The second issue raised is The Cloud Act, which purports to give the U.S. Attorney General the authority to enter into agreements with foreign states to permit those states to seek information about U.S. citizens who are resident on U.S. territory and/or even have access to monitoring of those U.S. citizens without honoring those citizens’ constitutional rights under the U.S. Const. and other applicable law. That simply is repugnant to the U.S. Constitution and would be null, void, and prohibited ab initio. The only time that a foreign power can acquire information or be privy to the monitoring of a U.S. citizen on U.S. territory is when that complies with applicable U.S. law.
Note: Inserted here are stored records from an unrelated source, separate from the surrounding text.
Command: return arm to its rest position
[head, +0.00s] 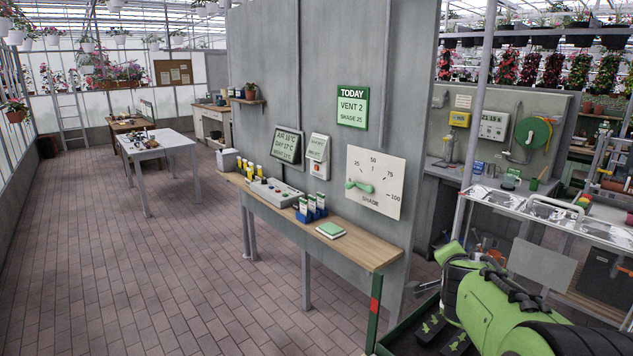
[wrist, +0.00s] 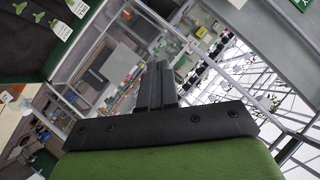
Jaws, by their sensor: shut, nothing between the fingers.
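My green arm (head: 500,305) shows at the lower right of the head view, folded low beside the right end of the wall shelf. My gripper is not clear in the head view. In the wrist view my gripper (wrist: 158,72) shows its two dark fingers together, shut, with nothing between them. Behind the fingers the wrist view shows a tilted scene of benches, frames and glazing.
A dial board (head: 375,182) hangs above. A metal rack (head: 545,215) stands at right. The brick floor (head: 150,270) at left is clear.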

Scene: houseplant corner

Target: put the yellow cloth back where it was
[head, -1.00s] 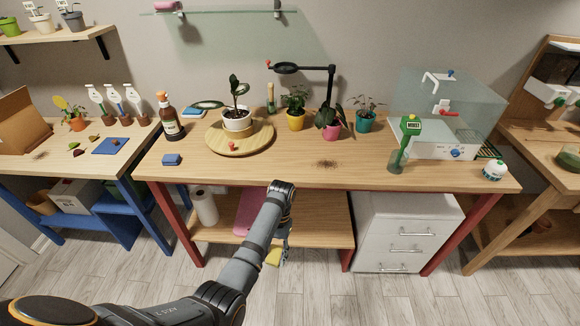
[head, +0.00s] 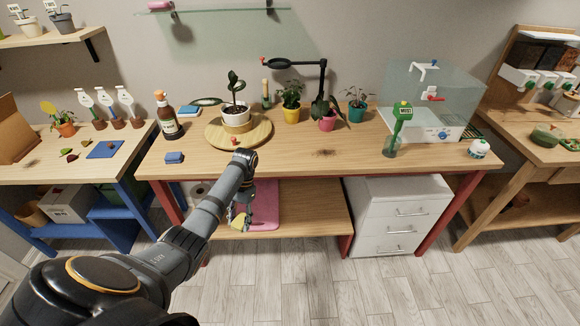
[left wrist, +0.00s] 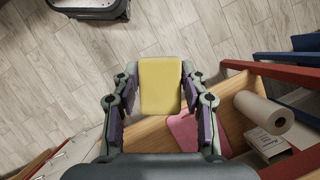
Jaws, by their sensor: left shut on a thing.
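The yellow cloth (head: 239,221) is in my left gripper (head: 241,207), in front of the bench's lower shelf. The arm partly covers the gripper in the head view. In the left wrist view the cloth (left wrist: 160,86) is a flat yellow piece between the two fingers of my left gripper (left wrist: 160,100), which are shut on it. A pink mat or cloth (head: 266,206) lies on the lower shelf (head: 315,205), just right of the gripper; it also shows in the left wrist view (left wrist: 187,130). My right gripper is in neither view.
A paper towel roll (left wrist: 263,112) and a white box (left wrist: 270,143) are right of the gripper in the left wrist view. White drawers (head: 400,220) stand right of the lower shelf. The wooden tabletop (head: 290,160) is above. The shelf's right part is bare.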

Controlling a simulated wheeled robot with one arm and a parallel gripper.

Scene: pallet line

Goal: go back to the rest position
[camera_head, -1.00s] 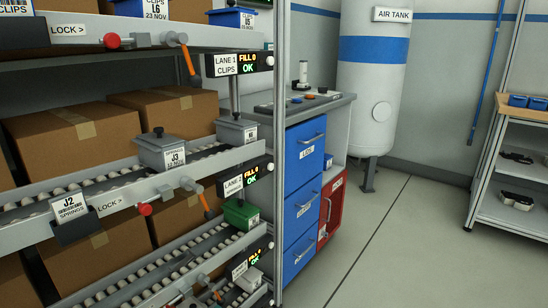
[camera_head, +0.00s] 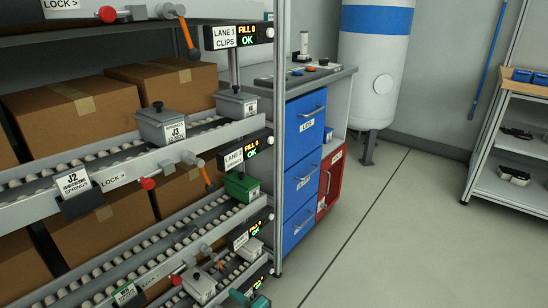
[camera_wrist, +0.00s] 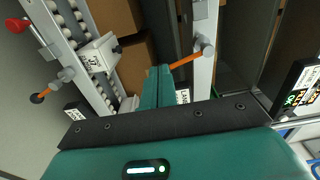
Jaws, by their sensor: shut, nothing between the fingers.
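My gripper (camera_wrist: 157,88) shows in the wrist view. Its two teal fingers are together at the picture's middle, with nothing between them. The fingertips are close to an orange lever (camera_wrist: 187,60) in that view; whether they touch cannot be told. A grey labelled bin (camera_wrist: 98,62) sits on a roller lane to the left of the fingers.
The rack's lanes hold the grey J3 bin (camera_head: 166,125), a green bin (camera_head: 240,186) and a lower grey bin (camera_head: 199,283). Orange levers (camera_head: 187,33) stick out in front. Blue drawers (camera_head: 304,126) stand beside the rack. The floor (camera_head: 400,235) at right is clear.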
That means that, unless a U.S. citizen is violating some U.S. law, so that a police authority in the United States or a state thereof would have the warrant of law to monitor that citizen or seize his property or information, a foreign government can never acquire the information of or be privy to the monitoring of a U.S. citizen on U.S. territory, and even then only the proper police authority of the United States or a state thereof can conduct such monitoring and/ seizure of such information, and only the agencies of the United States or a state thereof can lawfully posses that information. Theses rights, constitutional and otherwise, belong to each citizen of the United States, Congress has no competence or authority to impair, trade them to a foreign power, or lessen them in any way or to authorize the U.S. Attorney General to do so.

And there is yet a third issue, that of requiring those who are subject to the jurisdiction of the federal courts to keep records of transactions on the Internet, such as logs of sites visited and things done on those sites. That Congress can probably do that, provided that it does so in a manner consistent with a citizen’s constitutional rights. The problem for citizens is that by transferring or just exposing their information to third parties typically destroys the expectation of privacy, which is necessary to invoke the Fourth Amendment right against unreasonable searches, seizure, and/or monitoring. The only certain remedy here is to not use the Cloud, don’t use social media, and use a good VPN that encrypts your data, conceals your IP address, and that does not keep any logs of your activities on the Internet, which, given what some believe is the effect of The Cloud Act, may require using a VPN service that is not subject to U.S. jurisdiction. And if you must use the cloud, store only encrypted data in the cloud, so that you at least have a plausible legal argument that you have shared nothing with a third party, nothing other than encrypted data, which is unintelligible to all but you, thus at least arguably maintaining your expectation of privacy.